▶ **Stated exercise**: Starting at the line that holds "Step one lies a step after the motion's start", copy every line exactly through the end of the data, and no others.

▶ **Data shown**:
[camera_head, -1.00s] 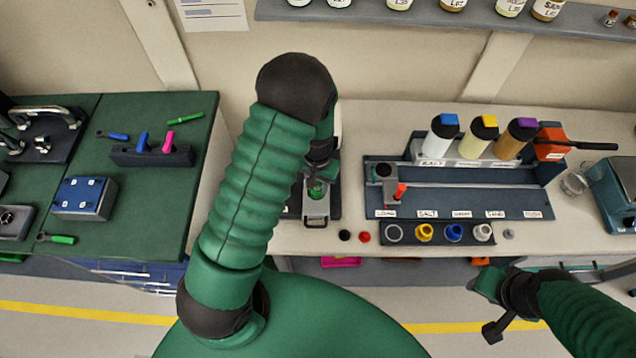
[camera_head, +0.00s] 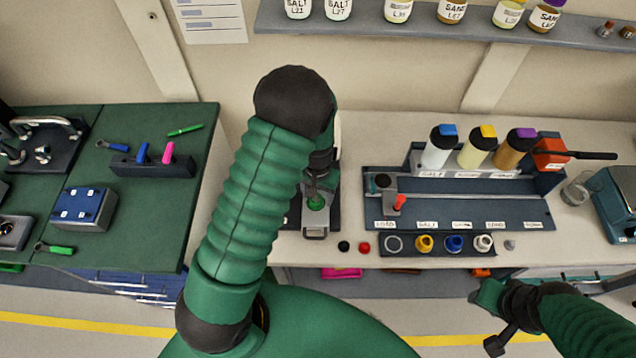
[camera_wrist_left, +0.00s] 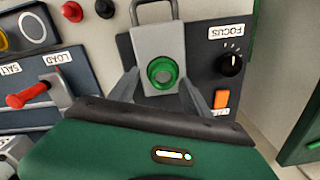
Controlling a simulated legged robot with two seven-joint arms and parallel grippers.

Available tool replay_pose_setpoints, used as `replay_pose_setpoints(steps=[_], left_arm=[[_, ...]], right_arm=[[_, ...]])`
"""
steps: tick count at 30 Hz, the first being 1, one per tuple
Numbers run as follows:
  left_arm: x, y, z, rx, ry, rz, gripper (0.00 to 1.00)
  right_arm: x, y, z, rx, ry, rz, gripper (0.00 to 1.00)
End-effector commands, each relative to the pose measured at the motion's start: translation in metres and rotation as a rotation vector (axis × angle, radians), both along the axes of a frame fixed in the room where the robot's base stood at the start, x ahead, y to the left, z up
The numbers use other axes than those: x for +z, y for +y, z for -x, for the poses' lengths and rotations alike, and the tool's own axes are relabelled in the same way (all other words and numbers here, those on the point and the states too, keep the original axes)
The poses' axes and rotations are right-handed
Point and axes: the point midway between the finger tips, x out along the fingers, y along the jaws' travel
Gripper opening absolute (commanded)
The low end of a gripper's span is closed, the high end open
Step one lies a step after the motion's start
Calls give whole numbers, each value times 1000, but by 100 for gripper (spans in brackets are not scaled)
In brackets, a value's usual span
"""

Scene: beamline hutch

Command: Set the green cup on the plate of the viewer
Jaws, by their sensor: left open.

▶ **Solution to this problem**:
Step one lies a step after the motion's start
Calls give whole numbers, each value times 1000, but by 100 for gripper (spans in brackets are not scaled)
In brackets, a value's usual span
"""

Scene: beamline hutch

Command: Set the green cup on the plate of the viewer
Jaws, by their sensor: left open.

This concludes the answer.